J Edgar Hoover FBI building

J. Edgar Hoover FBI Building

Those on the forefront of fighting anti-Semitism in Ohio registered deep concern over the steep rise in hate crimes in 2019 recorded in the FBI’s Hate Crimes report, released Nov. 16.

“The FBI Hate Crimes Statistics report is very troubling, but unfortunately not surprising,” Lee C. Shapiro, regional director of AJC Cleveland, wrote in a Nov. 17 email to the Cleveland Jewish News. “In a real sense it supports something that we already knew – anti-Semitism in the United States is on the rise.”

Shapiro noted Jews make up just 2% of the population in the United States.



“More than 60% of religious-based hate crimes in 2019 targeted Jews, an increase of 14% over 2018,” she wrote. “Half of the hate crime murders were committed against Jews.”

Shapiro said the findings mesh with the AJC State of Antisemitism Report 2020, “which found that American Jews view anti-Semitism as a serious problem. The AJC report also showed that a shockingly high percentage of American Jews hide their identity or avoid going to certain places out of fear of anti-Semitism.”

James Pasch, regional director of the Anti-Defamation League Cleveland, spoke in similar terms.

Pasch, James


“The trends that the FBI reported in the 2019 statistics are beyond troubling,” he told the CJN Nov. 17. “It was the deadliest year on record with 51 hate crime murders.

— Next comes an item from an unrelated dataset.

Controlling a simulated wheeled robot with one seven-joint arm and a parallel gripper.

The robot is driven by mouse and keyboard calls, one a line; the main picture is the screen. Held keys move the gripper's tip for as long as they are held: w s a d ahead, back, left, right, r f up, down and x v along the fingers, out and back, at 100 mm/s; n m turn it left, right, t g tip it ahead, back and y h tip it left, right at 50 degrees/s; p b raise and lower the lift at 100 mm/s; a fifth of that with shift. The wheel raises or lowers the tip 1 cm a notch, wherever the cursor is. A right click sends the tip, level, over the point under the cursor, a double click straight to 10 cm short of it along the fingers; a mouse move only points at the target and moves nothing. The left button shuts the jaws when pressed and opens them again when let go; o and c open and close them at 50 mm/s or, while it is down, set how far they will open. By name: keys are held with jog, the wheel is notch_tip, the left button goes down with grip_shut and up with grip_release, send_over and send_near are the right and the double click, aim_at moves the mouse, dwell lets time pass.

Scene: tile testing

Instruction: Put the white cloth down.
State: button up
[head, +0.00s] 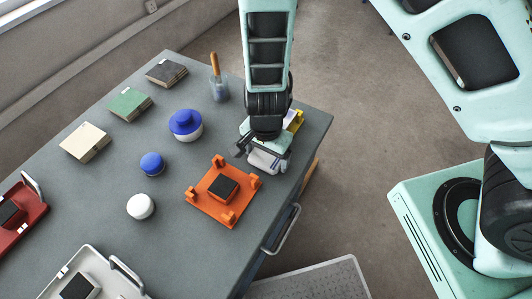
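My gripper (263,157) points down over the right side of the grey table, just behind the orange fixture. A white, pad-like thing (262,160), which looks like the white cloth, shows under the gripper, between its fingers. The gripper and wrist hide part of it. I cannot tell whether the fingers press on it, or whether it touches the table.
The orange fixture (208,207) holds a dark tile (222,188). A yellow object (294,120) is partly hidden behind my gripper. Bare table (95,205) lies front-left.

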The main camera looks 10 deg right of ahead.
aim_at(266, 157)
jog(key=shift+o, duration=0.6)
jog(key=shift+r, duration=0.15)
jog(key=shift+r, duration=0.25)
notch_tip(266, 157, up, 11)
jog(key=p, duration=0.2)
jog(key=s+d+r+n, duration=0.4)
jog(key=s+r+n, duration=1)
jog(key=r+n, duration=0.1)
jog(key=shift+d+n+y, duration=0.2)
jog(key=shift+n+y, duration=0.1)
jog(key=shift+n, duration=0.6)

It was a 13% increase of the previous record of 24 in 2018.”

Pasch also noted an uptick in groups targeted by race and gender identity.

“So the statistics are alarming, but they paint the picture of the national landscape on the spread of hate that many of us have been recognizing for quite some time,” he said, adding that Ohio’s statistics are part of the trend.

“The reported hate crimes in Ohio rose from 350 in 2018 to 391 in 2019,” he said. “It’s an 11.7% increase. In Cleveland, … our hate crime incidents rose from 38 to 45. Once again, all of these numbers are going in the wrong direction. They’re pointing out the growing trend of the spread of hate both locally and nationally.”

Of the hate crimes recorded in Ohio, 30 targeted victims based on religion. Among Ohio’s largest cities, there were seven such incidents reported in Cleveland, six in Columbus and 1 in Cincinnati.

In statements emailed to the CJN Nov. 18, law enforcement agents – including Justin E. Herdman, U.S. Attorney for the Northern District of Ohio, and the Cleveland Division of Police – vowed to prosecute hate crimes and urged anyone victimized to come forward.

Cuyahoga County Prosecutor Michael O'Malley also spoke of the impact of hate crimes in the county in a Nov. 19 statement emailed to the Cleveland Jewish News.

"These staggering numbers, which the report demonstrates, include hundreds of incidents here in Ohio and dozens in Cuyahoga County, are very disheartening.  We still have a long way to go in terms of rooting out hate within our community,” O'Malley stated.

Both Pasch and Shapiro said the FBI’s statistics don’t show the whole picture.

“There are 71 cities with populations exceeding 100,000 people that did not report a single hate crime,” Pasch said. “And there are several cities with populations over 100,000 people that did not participate in the FBI hate crimes reporting at all.”

In addition, Shapiro said not all victims come forward, according to the AJC’s report.

“AJC found that 76% of American Jews do not report anti-Semitic incidents they experience to authorities,” she said.

Pasch and Shapiro both said their organizations are pressing U.S. Congress to pass the No Hate Act, which would advance hate crime training, prevention, best practices and data collection.

“No one is born with hate,” Pasch said. “Hate is learned and it can be unlearned.”